Watching children learn is like watching magic happen. Eyes light up and turn round, smiles peak from behind temporary worried pouts and the lightness in the air is as perceivable as the smell of muffins we bake at night every now and then.
Math is not a challenge but a balancing and observation exercise, a tool you use to measure the world and decipher the wonder of it. In truth, it can be abstract too, but that comes after you’re so enticed with having learned the first steps that you want to keep on going to see more and connect more dots. You have to render your mind elastic, you have to trust that it will.
Brains are poised to learn if only we’d stop saying ‘I can’t.’ It is like building a barrier of sort. Our words become beliefs and with that we build walls that keep us from opening our eyes inward to the magic of learning. A chain is all, with links we keep adding as we go.
Different subjects are like exercises for the mind, they enable nimbleness. Older boy learns of knights and how they carved their place in history, little boy learn of fur trades and we trace paths on the map with our fingers to match the tracks of those who came to the wild country a long time ago.
We learn of values that have kept people alive for thousands of years, we learn of what can compromise values and how no one is immune to temptation lest they make a shield out of understanding that the price in money for values trashed or forgotten is never an accurate equivalent.
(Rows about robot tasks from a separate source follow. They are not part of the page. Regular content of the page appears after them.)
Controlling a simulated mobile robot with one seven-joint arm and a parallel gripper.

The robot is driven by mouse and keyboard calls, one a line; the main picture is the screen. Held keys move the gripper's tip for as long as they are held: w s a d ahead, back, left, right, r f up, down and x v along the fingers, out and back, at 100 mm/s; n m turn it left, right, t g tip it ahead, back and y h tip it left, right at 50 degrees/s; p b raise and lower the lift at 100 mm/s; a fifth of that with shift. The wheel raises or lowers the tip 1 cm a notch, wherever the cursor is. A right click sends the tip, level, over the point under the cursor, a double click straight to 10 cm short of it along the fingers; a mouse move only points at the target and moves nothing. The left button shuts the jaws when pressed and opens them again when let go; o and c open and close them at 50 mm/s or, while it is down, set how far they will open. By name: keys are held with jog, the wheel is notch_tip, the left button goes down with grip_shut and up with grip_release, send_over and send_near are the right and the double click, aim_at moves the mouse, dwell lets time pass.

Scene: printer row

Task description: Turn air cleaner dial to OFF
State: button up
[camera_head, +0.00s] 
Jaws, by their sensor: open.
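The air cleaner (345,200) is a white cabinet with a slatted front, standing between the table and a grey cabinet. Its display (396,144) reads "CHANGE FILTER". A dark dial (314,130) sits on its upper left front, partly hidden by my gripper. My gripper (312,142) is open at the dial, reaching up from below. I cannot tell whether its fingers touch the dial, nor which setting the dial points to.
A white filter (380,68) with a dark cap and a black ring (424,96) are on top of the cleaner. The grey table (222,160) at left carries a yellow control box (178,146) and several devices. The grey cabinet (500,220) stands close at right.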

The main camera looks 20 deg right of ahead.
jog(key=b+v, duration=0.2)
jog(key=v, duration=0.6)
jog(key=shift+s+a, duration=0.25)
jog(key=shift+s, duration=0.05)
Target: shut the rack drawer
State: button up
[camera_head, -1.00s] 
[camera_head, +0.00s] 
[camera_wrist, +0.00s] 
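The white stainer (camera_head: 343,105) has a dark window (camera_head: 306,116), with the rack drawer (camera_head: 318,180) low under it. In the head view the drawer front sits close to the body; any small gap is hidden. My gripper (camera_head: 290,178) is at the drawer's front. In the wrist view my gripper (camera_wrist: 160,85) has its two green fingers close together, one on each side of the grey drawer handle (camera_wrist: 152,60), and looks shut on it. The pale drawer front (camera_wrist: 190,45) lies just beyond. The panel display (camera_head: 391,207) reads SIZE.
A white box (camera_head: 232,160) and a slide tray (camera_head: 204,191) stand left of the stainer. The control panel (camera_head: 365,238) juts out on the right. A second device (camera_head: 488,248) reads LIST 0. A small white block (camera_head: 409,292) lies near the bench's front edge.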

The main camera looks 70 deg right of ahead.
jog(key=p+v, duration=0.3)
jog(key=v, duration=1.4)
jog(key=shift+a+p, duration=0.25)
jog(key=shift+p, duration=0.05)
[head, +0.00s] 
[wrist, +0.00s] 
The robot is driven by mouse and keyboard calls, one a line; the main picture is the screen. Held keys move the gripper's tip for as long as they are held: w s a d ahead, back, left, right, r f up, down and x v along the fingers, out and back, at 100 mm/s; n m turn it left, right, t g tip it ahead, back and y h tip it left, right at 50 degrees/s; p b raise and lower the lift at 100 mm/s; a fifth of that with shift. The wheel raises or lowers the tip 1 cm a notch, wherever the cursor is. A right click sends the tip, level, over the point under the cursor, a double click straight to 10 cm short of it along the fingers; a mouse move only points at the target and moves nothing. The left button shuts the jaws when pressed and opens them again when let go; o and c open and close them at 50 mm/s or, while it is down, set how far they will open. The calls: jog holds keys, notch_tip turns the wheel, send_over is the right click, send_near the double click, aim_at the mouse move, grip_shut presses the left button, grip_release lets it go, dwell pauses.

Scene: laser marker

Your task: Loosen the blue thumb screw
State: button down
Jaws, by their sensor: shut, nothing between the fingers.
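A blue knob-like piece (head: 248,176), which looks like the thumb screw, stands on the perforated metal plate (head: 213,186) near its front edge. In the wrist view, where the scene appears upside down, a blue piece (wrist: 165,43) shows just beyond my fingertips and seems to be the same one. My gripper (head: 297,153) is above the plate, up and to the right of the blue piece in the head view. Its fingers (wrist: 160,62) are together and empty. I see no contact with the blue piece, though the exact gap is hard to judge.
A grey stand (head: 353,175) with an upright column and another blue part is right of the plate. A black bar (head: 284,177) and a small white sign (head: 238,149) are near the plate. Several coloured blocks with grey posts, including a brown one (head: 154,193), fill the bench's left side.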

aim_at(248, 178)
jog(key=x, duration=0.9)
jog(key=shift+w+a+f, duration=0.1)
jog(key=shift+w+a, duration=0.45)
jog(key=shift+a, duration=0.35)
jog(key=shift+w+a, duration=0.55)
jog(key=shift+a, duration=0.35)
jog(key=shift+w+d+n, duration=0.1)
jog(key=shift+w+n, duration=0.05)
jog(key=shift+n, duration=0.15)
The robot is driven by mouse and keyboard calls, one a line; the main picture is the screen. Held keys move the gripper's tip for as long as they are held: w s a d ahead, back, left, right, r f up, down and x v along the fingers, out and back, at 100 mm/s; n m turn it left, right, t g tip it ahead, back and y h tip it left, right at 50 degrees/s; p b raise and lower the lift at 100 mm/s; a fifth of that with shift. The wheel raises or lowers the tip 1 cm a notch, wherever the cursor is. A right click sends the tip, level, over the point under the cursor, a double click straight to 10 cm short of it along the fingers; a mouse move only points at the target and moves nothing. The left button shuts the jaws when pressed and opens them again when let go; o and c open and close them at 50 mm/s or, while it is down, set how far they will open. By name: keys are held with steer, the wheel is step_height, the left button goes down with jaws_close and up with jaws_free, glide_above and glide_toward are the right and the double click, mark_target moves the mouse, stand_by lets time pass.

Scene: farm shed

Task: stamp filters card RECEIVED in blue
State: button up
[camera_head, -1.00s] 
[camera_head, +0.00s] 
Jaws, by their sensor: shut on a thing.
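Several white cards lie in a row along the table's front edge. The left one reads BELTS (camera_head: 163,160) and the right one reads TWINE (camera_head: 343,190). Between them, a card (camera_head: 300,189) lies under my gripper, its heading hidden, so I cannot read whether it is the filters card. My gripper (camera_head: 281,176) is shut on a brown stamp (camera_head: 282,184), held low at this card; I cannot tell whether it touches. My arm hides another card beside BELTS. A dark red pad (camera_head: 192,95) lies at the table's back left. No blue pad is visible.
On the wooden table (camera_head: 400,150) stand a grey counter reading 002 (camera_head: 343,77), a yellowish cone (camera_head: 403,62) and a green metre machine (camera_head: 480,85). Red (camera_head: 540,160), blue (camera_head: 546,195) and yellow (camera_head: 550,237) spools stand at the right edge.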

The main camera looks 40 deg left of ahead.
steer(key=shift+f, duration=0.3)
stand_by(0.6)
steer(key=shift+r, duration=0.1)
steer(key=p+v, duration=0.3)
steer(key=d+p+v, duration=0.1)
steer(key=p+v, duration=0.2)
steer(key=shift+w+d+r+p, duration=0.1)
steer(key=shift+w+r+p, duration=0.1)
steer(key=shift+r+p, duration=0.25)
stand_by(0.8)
Geometry is learning to use your eyes to peel off shapes drawn on paper and see their contour as plump as life would have it. And just like that, you open the door to algebra so that shapes become even more tangible and finding answers becomes a game. Everything is connected. A dance your mind seems to learn just like that. Fluid and purposeful, it’s the dance we’re all meant to learn at our own pace as long as we keep curious.
A few days ago we huddled in the back yard, the four of us, eyes stuck to a disappearing moon. An eclipse is a dance too, is it not? Bright and growing, the moon had us all under a spell. Then again, it was not just then, but on so many other nights when, during a pre-bedtime walk we were startled by the glow peeking from behind a hill.
Magic? Yes. Barely starting to comprehend the vastness of the world we’re part of should become the catalyst for wanting to know more. Children may not be able to say it as such but they know it and show it with every ‘why’ they ask. Not being handed answers for each every time they ask will have them venture on paths unknown.
Learning is building a raft in the back yard, and sewing sails and small pouches for journals that will come to be, and making a swing out of a piece of rope and some scrap wood, and flying high enough to have the butterflies in your tummy clump together not in worry but in discovering the surprise of the impromptu flight. Learning that you can laugh so hard you make the world laugh too.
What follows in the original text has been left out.